Saturday, April 6, 2013
The Dystopic Future of Education Is Here
What an eye-opening week for higher education! Thanks to the folks at EdX, computers will soon be grading college papers.
"The system then uses a variety of machine-learning techniques to train itself to be able to grade any number of essays or answers automatically and almost instantaneously.
"The system then uses a variety of machine-learning techniques to train itself to be able to grade any number of essays or answers automatically and almost instantaneously.
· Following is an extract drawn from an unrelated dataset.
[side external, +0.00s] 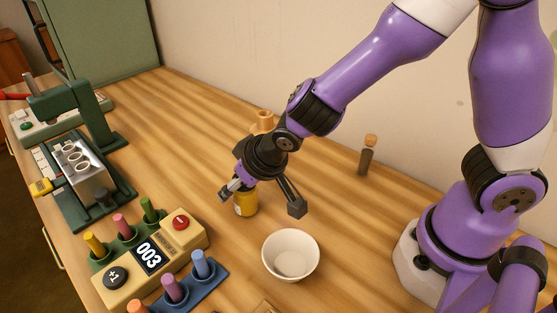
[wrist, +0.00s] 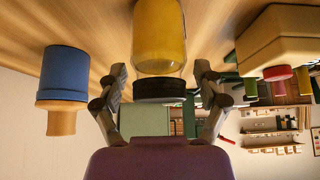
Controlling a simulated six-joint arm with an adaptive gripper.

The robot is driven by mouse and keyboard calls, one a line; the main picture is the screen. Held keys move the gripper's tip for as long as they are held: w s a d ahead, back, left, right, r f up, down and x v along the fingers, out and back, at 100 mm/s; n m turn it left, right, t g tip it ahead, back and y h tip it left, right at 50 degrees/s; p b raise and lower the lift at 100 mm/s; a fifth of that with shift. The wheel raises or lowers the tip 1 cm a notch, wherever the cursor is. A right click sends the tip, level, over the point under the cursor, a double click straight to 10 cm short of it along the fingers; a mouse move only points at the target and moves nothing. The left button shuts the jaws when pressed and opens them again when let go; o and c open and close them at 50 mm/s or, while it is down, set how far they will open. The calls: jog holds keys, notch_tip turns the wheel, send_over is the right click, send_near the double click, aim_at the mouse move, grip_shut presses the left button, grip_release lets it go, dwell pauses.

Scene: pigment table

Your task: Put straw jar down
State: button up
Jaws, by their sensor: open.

The software will assign a grade depending on the scoring system created
by the teacher, whether it is a letter grade or numerical rank. It will
also provide general feedback, like telling a student whether an answer
was on topic or not."
It's true that I'm somewhat tempted by this; I'm looking at a very large stack of papers to grade this weekend. But this sounds like a bad idea for two reasons: The first is that offering feedback about whether a paper is "on topic or not" is not particularly helpful for a student who needs to learn critical thinking skills. Mastering a particular topic or some information is far less important than mastery of logic and rhetoric; additionally, the latter are ultimately transferable from one kind of task to another, unlike the former. The second reason is that I don't think the increased automation of education is a good idea. Or, put a different way, I don't think it's a good idea for learning anything other than basic content.
Not only is human-graded student work going out the window, but those entire pesky universities are, too. EdX is also teaming up with Pearson, the educational testing service, to offer proctored exams for certificate credit to MOOC enrollees. Yes, the for-profit education testing service is now going to be in the business of accrediting MOOCs for students who want to get academic credit. And the Minerva Project offers the promise of a "hybrid" model--MOOCs and a residential college experience. Pay for both experiences, but without getting as much as either has to offer by itself. The privatization of college education is here to stay.